Well yes, and the query server would need to implement its end of the design :smile:
Still blocking on lock-releasing or cache-clearing functionality in cli.
We should probably discuss at the team meeting tomorrow what the plan is -- I have the impression everybody is waiting for someone else to pick this up.
This has been a minor frustration for me in my recent work, so I'd be delighted if you could fix it.
One additional pain point that I didn't see mentioned: for Windows users, the open lock also prevents you from deleting the database directory.
This has also been a frustration for me recently as well, particularly with respect to tests:
1) Run a test which fails 2) Use the generated test database 3) Fix the query 4) Switch to a different database 5) Re-run the test
Which then fails.
OK. The solution in #681 is a partial fix. Now when a database is removed from the workspace, the lock is removed as well.
I think we need to add a third query server command (in addition to register and deregister databases), called unlock
database. It will be similar to deregister in that the database will be closed, but it will not actually remove the database from the allow-list.

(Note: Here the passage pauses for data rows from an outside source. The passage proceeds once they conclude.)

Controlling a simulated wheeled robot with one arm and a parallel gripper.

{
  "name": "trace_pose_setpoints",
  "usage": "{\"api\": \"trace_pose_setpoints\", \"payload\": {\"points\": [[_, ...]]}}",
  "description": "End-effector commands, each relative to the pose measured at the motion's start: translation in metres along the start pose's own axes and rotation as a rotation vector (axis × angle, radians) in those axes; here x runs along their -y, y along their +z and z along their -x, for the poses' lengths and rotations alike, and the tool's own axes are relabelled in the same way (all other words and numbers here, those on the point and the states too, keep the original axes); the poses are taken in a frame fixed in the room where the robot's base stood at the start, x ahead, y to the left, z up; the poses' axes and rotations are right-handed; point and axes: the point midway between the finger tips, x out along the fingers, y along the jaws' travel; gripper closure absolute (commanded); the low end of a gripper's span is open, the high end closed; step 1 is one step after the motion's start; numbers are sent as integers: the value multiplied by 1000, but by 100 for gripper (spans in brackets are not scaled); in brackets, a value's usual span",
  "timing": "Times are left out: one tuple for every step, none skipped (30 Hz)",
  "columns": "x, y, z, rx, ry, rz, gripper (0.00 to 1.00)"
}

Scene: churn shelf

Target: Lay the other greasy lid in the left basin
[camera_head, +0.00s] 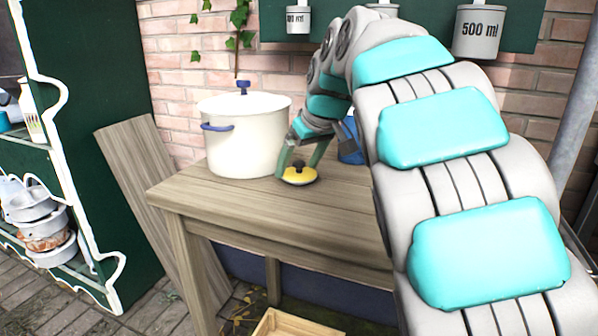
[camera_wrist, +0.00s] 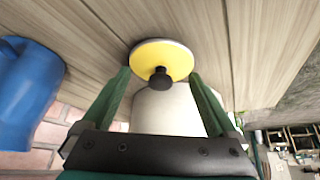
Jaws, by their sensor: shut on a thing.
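A yellow lid with a dark knob (camera_head: 299,176) is at the wooden table's top, just right of the white pot. My gripper (camera_head: 298,168) reaches down over it and is shut on it, with one green finger on each side. In the wrist view the yellow lid (camera_wrist: 162,55) sits between the fingertips, its black knob facing the camera. I cannot tell whether the lid rests on the wood or hangs slightly above it. I cannot make out grease on it. No basin is recognisable in either view.
A white pot (camera_head: 243,135) with blue handles stands beside the lid on the wooden table (camera_head: 215,200). A blue jug (camera_wrist: 28,90) stands behind my arm. A green shelf (camera_head: 95,90) with stacked pans (camera_head: 40,225) is at left. The table's front is clear.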

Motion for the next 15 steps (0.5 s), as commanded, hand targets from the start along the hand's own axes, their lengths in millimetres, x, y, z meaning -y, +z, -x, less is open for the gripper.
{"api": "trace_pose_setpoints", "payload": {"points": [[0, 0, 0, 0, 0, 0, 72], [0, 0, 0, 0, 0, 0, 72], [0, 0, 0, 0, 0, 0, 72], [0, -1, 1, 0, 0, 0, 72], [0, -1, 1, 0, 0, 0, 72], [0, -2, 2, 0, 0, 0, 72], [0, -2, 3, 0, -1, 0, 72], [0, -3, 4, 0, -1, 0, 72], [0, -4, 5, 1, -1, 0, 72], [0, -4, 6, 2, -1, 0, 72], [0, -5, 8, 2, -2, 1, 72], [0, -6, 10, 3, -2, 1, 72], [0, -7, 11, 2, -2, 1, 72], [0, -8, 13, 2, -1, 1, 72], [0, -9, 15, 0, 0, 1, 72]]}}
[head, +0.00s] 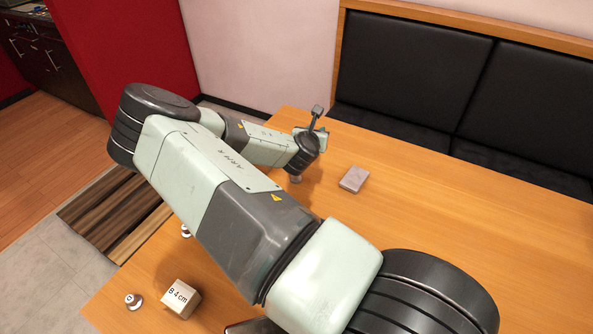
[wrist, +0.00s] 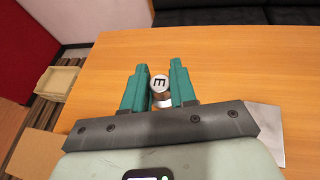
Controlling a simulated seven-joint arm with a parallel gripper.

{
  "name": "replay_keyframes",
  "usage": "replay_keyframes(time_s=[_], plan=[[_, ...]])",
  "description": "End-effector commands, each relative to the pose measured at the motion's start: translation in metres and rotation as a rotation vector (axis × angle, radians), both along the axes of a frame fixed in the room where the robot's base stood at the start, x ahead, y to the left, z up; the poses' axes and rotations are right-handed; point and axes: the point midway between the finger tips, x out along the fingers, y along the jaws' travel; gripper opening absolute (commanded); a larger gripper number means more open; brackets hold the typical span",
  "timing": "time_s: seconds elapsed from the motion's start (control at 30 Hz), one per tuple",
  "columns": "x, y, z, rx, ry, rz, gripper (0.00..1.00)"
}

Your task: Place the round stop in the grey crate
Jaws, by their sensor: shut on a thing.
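My gripper (wrist: 160,68) has teal fingers, shut on a short silver cylinder with a dark letter on its pale top, which looks like the round stop (wrist: 161,84). In the head view the gripper is at the far part of the table, mostly hidden by my arm, and a small part of the round stop (head: 296,179) shows below it. I cannot tell whether the stop touches the table. No grey crate can be clearly made out. A pale, yellowish open tray (wrist: 57,80) lies beyond the table's left edge in the wrist view.
A flat greyish block (head: 354,179) lies on the wooden table (head: 440,220), right of the gripper. A box marked "B 4 cm" (head: 180,298) and a small round marked piece (head: 133,301) lie near the front left; another round piece (head: 186,231) is partly hidden. The table's right side is clear.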

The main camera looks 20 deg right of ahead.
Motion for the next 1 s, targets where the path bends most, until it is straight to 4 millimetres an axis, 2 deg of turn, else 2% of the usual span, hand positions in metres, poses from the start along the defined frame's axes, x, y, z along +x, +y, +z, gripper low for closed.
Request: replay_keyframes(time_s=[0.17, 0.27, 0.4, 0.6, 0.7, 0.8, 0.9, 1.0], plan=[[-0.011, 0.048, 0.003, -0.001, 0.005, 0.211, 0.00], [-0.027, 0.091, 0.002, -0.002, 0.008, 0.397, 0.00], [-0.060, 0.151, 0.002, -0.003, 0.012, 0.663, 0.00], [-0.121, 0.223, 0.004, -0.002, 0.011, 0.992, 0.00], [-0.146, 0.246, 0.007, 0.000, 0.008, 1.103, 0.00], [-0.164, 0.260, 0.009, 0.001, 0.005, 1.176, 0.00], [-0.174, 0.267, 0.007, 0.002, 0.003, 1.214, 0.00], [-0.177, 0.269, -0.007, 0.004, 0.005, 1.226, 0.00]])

After discussion with @hmakholm and @alexet we've decided that we will not explicitly try to solve this workflow. The workflow that we are solving is that we want to guarantee that if you remove a database from vscode, you can always run a query on it.
If you don't remove a db from vscode, the lock may be released under certain circumstances, but this is not a workflow we are encouraging or documenting.
Describe the bug Selecting a new DB doesn't release the cache directory lock on the originally selected DB, causing query runs on the originally selected DB from the CLI to fail.
To Reproduce
Expected behavior Selecting database B should unlock the cache directory of database A, so that the query from the CLI succeeds.
Additional context The cache directory of database A will be unlocked when a query is run from the extension on database B.